▶ **Your goal**
Transcribe the lines from the start of the data below through the line with "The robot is", word for word and nothing more.
----
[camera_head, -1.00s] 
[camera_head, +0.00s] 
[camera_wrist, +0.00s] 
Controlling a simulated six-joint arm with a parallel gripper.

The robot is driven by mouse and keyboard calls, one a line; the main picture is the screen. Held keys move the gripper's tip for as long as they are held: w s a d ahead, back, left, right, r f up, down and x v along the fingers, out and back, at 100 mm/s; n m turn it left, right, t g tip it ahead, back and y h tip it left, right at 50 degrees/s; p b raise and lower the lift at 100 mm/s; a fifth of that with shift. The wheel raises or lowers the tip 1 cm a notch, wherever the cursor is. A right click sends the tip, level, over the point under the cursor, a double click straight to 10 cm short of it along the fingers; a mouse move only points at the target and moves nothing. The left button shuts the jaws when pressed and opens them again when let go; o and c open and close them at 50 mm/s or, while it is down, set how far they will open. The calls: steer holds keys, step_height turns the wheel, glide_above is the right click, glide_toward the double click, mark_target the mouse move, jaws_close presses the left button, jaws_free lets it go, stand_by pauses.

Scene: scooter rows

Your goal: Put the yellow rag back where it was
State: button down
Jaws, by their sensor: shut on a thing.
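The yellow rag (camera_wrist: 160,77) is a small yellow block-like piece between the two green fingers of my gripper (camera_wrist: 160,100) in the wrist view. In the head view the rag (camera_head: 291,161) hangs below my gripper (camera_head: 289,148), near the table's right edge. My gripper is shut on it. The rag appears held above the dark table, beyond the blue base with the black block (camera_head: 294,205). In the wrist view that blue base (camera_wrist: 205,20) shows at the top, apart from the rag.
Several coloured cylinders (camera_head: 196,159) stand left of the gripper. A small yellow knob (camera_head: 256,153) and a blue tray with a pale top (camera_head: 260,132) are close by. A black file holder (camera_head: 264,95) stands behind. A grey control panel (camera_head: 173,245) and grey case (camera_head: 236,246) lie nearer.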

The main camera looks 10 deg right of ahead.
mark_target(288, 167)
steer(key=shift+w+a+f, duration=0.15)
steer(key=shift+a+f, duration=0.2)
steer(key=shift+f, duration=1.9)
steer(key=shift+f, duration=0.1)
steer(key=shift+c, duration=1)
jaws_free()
----
▶ **Solution to the exercise**
[camera_head, -1.00s] 
[camera_head, +0.00s] 
[camera_wrist, +0.00s] 
Controlling a simulated six-joint arm with a parallel gripper.

The robot is driven by mouse and keyboard calls, one a line; the main picture is the screen. Held keys move the gripper's tip for as long as they are held: w s a d ahead, back, left, right, r f up, down and x v along the fingers, out and back, at 100 mm/s; n m turn it left, right, t g tip it ahead, back and y h tip it left, right at 50 degrees/s; p b raise and lower the lift at 100 mm/s; a fifth of that with shift. The wheel raises or lowers the tip 1 cm a notch, wherever the cursor is. A right click sends the tip, level, over the point under the cursor, a double click straight to 10 cm short of it along the fingers; a mouse move only points at the target and moves nothing. The left button shuts the jaws when pressed and opens them again when let go; o and c open and close them at 50 mm/s or, while it is down, set how far they will open. The calls: steer holds keys, step_height turns the wheel, glide_above is the right click, glide_toward the double click, mark_target the mouse move, jaws_close presses the left button, jaws_free lets it go, stand_by pauses.

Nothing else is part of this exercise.